I’m skeptical, and will now proceed to question some of the assertions made/references cited. Note that I’m not trained in statistics.
Unfortunately, most of the articles cited are not easily available. I would have liked to check the methodology of a few more of them.
|For example, one SPR developed in 1995 predicts the price of mature Bordeaux red wines at auction better than expert wine tasters do.
The paper doesn’t actually establish what you say it does. There is no statistical analysis of expert wine tasters, only one or two anecdotal statements of their fury at the whole idea. Instead, the SPR is compared to actual market prices—not to experts’ predictions. I think it’s fair to say that the claim I quoted is overreached.
Now, about the model and its fit to data. Note that the SPR is older than 1995, when the paper was published. The NYTimes article about it which you reference is from 1990 (the paper bizarrely dates it to 1995; I’m not sure what’s going on there).
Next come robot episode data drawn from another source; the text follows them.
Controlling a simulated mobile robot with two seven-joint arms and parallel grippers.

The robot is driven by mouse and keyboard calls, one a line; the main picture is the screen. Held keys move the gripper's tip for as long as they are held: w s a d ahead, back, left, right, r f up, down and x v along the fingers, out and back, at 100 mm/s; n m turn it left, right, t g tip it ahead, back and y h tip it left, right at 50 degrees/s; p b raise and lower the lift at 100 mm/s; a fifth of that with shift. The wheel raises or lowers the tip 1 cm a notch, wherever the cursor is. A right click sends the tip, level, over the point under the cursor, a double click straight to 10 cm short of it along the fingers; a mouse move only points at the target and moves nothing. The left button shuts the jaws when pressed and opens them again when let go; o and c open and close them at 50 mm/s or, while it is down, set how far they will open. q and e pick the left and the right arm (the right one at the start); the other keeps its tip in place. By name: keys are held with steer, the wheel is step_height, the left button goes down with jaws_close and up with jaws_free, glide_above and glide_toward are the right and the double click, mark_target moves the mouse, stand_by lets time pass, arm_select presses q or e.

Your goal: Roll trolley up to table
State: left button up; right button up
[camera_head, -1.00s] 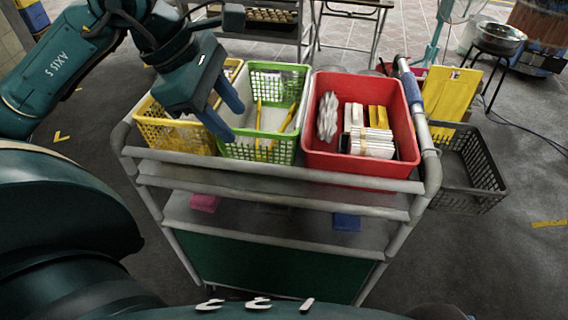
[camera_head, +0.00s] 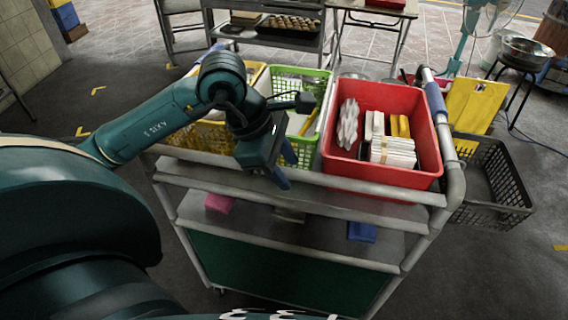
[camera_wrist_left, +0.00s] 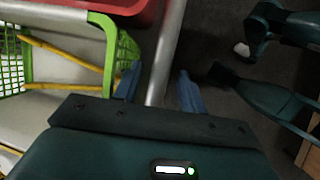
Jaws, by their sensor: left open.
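The trolley (camera_head: 310,203) stands in front of me, with grey metal rails, a lower shelf and a dark green panel below. My left gripper (camera_head: 286,166) is open at the trolley's near top rail, pointing down. In the left wrist view, its two blue fingers (camera_wrist_left: 158,86) sit on either side of the grey rail (camera_wrist_left: 168,45), apart from each other. I cannot tell whether they touch it. At the back, a table (camera_head: 375,12) carries a red tray, and a metal rack or table (camera_head: 290,42) carries a tray of round items. My right gripper is out of view.
The trolley's top holds yellow (camera_head: 205,135), green (camera_head: 312,147) and red (camera_head: 350,178) baskets. A black crate (camera_head: 490,185) and a yellow board (camera_head: 472,103) are at the right. A stool with a metal bowl (camera_head: 530,47) stands back right. Floor on the left is open.

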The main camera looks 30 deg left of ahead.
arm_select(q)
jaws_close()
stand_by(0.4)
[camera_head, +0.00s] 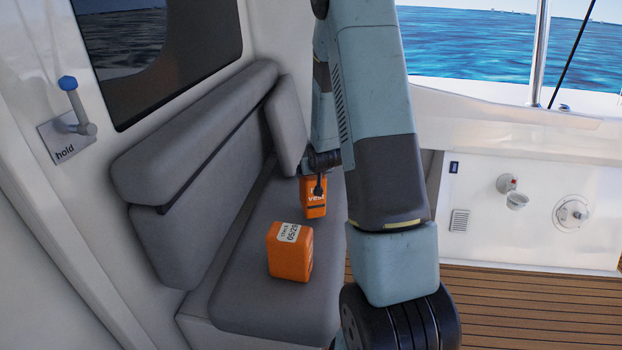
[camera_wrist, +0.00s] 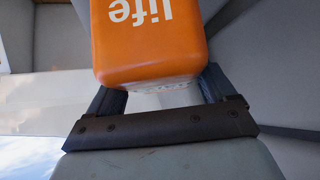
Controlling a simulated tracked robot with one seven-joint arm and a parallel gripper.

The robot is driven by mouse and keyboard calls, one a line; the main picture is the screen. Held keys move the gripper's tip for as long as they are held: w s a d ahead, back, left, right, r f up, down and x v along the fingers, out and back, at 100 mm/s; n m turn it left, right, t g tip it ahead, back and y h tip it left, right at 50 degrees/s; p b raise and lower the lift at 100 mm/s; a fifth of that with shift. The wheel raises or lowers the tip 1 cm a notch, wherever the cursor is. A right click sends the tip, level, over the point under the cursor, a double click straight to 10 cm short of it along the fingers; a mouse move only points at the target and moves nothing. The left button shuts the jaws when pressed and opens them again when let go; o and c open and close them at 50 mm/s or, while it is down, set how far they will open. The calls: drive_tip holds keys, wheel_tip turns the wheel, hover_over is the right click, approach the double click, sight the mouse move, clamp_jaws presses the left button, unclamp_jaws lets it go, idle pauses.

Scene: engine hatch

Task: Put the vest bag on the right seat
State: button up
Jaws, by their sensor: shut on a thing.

The fact that there’s a linear model—not specified precisely anywhere in the article—which is a good fit to wine prices for vintages of 1961-1972 (Table 3 in the paper) is not, I think, very significant on its own. To judge the model, we should look at what it predicts for upcoming years. Both the paper and the NYTimes article make two specific predictions. First, the 1986 vintage, claimed to be extolled by experts early on, will prove mediocre because of the weather conditions that year (see Figure 3 in the paper − 1986 is clearly the worst of the 80ies). NYTimes says “When the dust settles, he predicts, it will be judged the worst vintage of the 1980′s, and no better than the unmemorable 1974′s or 1969′s”. The 1995 paper says, more modestly, “We should expect that, in due course, the prices of these wines will decline relative to the prices of most of the other vintages of the 1980s”. Second, the 1989-1990 is predicted to be “outstanding” (paper), “stunningly good” (NYTimes), “adjusted for age, will outsell at a significant premium the great 1961 vintage (NYTimes).”
It’s now 16 years later. How do we test these predictions?
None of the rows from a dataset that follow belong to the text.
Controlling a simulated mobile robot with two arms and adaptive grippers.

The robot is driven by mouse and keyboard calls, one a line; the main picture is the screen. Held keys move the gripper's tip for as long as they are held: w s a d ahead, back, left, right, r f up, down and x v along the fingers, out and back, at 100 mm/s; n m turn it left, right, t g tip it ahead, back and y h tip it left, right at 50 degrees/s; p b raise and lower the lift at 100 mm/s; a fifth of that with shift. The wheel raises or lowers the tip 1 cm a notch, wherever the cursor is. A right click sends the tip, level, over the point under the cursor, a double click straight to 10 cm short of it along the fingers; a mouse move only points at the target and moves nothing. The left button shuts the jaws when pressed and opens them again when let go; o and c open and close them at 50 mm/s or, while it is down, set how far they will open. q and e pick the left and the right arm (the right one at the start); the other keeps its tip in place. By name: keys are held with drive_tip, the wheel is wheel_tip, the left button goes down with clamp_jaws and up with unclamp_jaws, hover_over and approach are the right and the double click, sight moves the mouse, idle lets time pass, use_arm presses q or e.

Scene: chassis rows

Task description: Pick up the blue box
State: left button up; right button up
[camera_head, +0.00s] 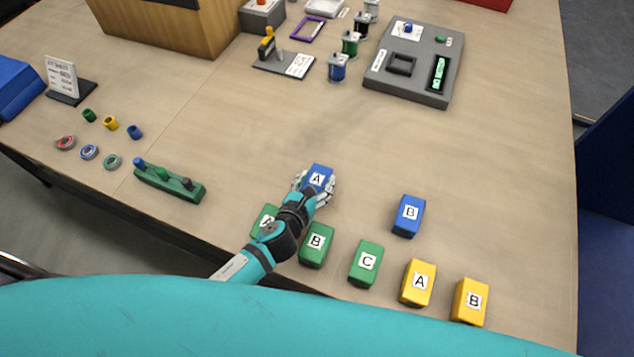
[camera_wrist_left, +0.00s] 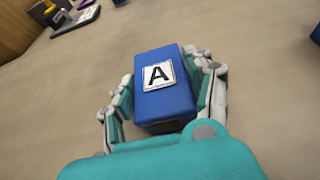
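A blue box labelled A (camera_head: 318,176) stands on the table in front of my left gripper (camera_head: 315,187). In the left wrist view this blue box (camera_wrist_left: 165,95) lies between the two fingers of the left gripper (camera_wrist_left: 168,95). The right finger is against or very close to its side; a narrow gap shows by the left finger. Whether the fingers press on the box is not clear. A second blue box, labelled B (camera_head: 408,215), stands to the right, apart from the gripper. My right gripper is in neither view.
Green boxes A (camera_head: 265,219), B (camera_head: 316,245) and C (camera_head: 365,263) and yellow boxes A (camera_head: 418,283) and B (camera_head: 470,302) line the near edge. A green peg rack (camera_head: 170,182) stands left. A grey device (camera_head: 413,62) stands at the back. The table's middle is clear.

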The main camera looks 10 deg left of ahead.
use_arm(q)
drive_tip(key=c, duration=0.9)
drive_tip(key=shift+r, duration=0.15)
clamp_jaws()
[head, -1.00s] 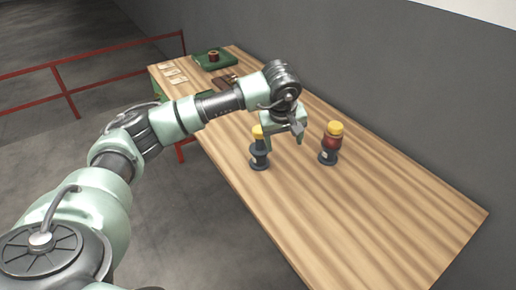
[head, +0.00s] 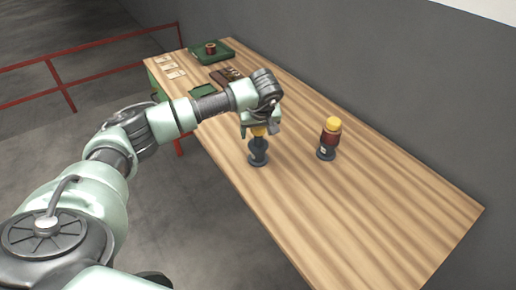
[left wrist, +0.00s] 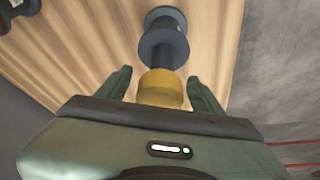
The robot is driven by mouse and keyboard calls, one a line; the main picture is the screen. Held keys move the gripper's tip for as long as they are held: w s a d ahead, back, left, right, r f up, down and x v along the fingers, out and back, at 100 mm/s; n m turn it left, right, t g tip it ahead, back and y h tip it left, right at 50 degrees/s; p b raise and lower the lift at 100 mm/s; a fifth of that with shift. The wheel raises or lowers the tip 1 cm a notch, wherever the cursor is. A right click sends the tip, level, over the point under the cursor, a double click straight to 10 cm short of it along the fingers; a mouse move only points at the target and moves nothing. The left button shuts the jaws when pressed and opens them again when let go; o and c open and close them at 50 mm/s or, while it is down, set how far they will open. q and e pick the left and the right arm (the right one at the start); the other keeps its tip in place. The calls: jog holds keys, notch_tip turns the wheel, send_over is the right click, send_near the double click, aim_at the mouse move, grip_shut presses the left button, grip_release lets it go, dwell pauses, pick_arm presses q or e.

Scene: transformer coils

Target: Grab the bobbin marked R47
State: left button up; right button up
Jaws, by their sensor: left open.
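A dark blue-grey bobbin with a yellow top (head: 258,153) stands upright on the wooden table. My left gripper (head: 260,130) is right above it, pointing down and open. In the left wrist view, the yellow top (left wrist: 161,88) shows between the two open fingers, and the dark spool (left wrist: 164,42) lies beyond. I cannot tell whether the fingers touch it. A second bobbin with red-brown winding and a yellow top (head: 330,138) stands to the right. Its pale label is too small to read, and no R47 mark is legible. My right gripper is not in view.
The table (head: 370,220) is clear at its front right. At the far end are a green tray (head: 226,54) holding a small copper-coloured coil, a brown rack (head: 224,77) and several pale cards (head: 170,66). A grey wall runs along the right.

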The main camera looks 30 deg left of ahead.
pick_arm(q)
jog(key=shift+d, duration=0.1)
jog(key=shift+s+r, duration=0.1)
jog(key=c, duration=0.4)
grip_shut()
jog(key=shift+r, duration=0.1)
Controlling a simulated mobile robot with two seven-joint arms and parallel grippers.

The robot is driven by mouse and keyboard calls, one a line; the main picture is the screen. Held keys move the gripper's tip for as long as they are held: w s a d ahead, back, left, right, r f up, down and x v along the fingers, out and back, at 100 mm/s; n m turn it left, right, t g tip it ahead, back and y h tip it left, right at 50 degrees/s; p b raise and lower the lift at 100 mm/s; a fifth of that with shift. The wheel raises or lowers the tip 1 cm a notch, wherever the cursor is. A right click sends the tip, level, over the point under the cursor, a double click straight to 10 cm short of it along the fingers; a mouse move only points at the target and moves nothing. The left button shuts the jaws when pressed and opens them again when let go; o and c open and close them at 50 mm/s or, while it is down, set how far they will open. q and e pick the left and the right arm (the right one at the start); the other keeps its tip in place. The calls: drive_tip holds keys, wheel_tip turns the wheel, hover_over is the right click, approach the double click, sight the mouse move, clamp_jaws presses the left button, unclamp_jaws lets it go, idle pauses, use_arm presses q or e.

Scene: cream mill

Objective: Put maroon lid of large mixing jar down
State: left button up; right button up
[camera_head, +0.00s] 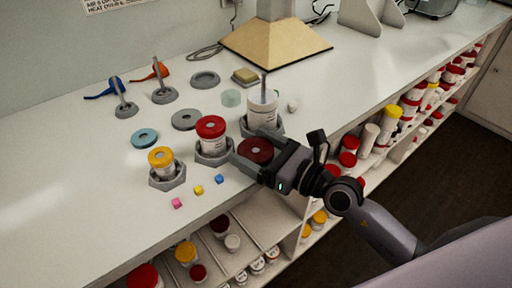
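The maroon lid (257,149) is a round dark red disc with a small hole in its middle. My right gripper (252,152) comes in from the right, with its fingers on both sides of the lid and shut on it. The lid is near the counter's front edge, just in front of the large mixing jar (262,114). I cannot tell whether the lid touches the counter. The white jar is lidless, stands in a grey holder (279,127) and has a rod (263,86) sticking up from it. My left gripper is out of view.
A red-lidded jar (211,142) stands close left of the lid, and a yellow-lidded jar (161,164) further left. Small cubes (198,190) lie near the front edge. Grey discs (185,119) and a blue ring (144,138) lie behind. The counter's left (60,190) is clear.

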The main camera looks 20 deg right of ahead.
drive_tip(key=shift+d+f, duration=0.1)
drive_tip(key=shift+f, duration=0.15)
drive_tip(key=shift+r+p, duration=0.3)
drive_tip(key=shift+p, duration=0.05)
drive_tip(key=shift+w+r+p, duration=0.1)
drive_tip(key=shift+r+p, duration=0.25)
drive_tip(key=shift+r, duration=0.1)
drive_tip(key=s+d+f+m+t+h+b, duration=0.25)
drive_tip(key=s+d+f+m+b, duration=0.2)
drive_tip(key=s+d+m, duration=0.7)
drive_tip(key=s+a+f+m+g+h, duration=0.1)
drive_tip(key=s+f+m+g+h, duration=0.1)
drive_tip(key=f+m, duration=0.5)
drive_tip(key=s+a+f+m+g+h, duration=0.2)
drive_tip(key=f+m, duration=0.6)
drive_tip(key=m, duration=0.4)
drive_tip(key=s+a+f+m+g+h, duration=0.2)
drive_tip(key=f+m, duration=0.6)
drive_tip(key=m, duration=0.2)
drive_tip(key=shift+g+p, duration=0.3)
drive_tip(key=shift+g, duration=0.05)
First, I’ve stumbled on a different paper from the primary author, Prof. Ashenfelter, from 2007. Published 12 years later than the one you reference, this paper has substantially the same contents, with whole pages copied verbatim from the earlier one. That, by itself, worries me. Even more worrying is the fact that the 1986 prediction, prominent in the 1990 article and the 1995 paper, is completely missing from the 2007 paper (the data below might indicate why). And most worrying of all is the change of language regarding the 1989/1990 prediction. The 1995 paper says about its prediction that the 1989/1990 will turn out to be outstanding, “Many wine writers have made the same predictions in the trade magazines”. The 2007 paper says “Ironically, many professional wine writers did not concur with this prediction at the time. In the years that have followed minds have been changed; and there is now virtually unanimous agreement that 1989 and 1990 are two of the outstanding vintages of the last 50 years.”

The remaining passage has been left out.